Como si fuese un rayo violento que me atravesase la frente y cabeza volví a ver.
Ya que al mirar en retrospectiva, aquel ruego de infancia en el que pedía al cielo “no querer ver lo que habita el mundo espiritual”; y al recorrer, a manera de imagen mental, la antigua película que fue mi vida en la pubertad y juventud.
Una llena de años en los que me extravié y caminé entre tinieblas.
He de reconocer con nostalgia que desconocía a ciencia cierta, si al solicitar tal pedido en mi niñez temprana, “el de no querer ver y percibir el mundo invisible” hubiese sido ésta, la decisión más acertada.

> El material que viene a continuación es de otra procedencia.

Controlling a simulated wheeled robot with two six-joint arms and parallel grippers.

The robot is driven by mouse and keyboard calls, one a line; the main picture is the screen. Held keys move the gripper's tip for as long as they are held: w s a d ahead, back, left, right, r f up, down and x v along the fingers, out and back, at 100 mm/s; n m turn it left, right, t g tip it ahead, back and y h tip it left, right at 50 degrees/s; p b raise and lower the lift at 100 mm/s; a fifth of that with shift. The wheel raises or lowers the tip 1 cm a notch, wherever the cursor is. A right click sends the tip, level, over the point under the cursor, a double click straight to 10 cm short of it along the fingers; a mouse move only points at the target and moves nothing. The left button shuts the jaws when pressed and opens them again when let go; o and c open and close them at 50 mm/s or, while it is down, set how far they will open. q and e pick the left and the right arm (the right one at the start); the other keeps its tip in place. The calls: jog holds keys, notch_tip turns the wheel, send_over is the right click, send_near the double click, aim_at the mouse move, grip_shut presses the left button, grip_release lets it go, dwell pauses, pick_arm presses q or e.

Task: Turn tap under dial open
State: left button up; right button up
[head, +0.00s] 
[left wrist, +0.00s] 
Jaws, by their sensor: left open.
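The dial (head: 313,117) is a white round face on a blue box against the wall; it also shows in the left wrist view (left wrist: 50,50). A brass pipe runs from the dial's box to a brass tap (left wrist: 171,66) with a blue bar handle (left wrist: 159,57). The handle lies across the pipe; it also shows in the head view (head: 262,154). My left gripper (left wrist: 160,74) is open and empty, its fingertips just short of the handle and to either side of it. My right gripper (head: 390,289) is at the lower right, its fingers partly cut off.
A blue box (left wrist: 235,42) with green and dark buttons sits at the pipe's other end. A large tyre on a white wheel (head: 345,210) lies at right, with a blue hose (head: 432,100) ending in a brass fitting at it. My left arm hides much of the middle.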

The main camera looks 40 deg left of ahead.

Sin embargo, y a pesar de todo pronóstico negativo o mal presagio enunciado por mis adversarios, el camino del niño lama, o el niño monje tibetano, volvió a aparecer ante mis ojos.
Aquella noche plagada de silencio y oscuridad pasmosa, mi ángel guardián me mostró en sueños, cómo había sido mi vida cuando tuve la oportunidad de encarnar en el misterioso Tibet como un niño lama o un niño monje hace cerca de (1.100) mil cien años terrestres atrás.
En este sueño-visión, mi guía angelical también me mostraba cómo había logrado acceder al Estado de consciencia del niño Buda que ahora me habita.
En el siglo (X) diez, a mis (5) cinco años de edad, mis maestros monjes comenzaron mi iniciación al hacer un pequeño orificio en el centro de mi frente, entre mis cejas y ojos.
El fin de dicha intervención quirúrgica era abrir mi tercer ojo, para que éste se volviese más potente y los regalos que traía guardados de mis vidas más antiguas, desde mi planeta y superuniverso de origen, pudiesen brotar, traspasando la fuerza latente que los acompañaba.
En esta revelación mística pude observar de nuevo el rayo de luz que me atravesaba de un lado al otro de mi cabeza.
El dolor que sentía al ver ese gran chorro de luz hacía que me aislase aún más de las personas.
Ya que podía ver y escuchar sus pensamientos.
También podía ver los demonios que los atormentaban, así como podía leer los eventos pasados, presentes y futuros, a través de las palabras y situaciones que quedaban grabadas en el espacio biofísico del éter.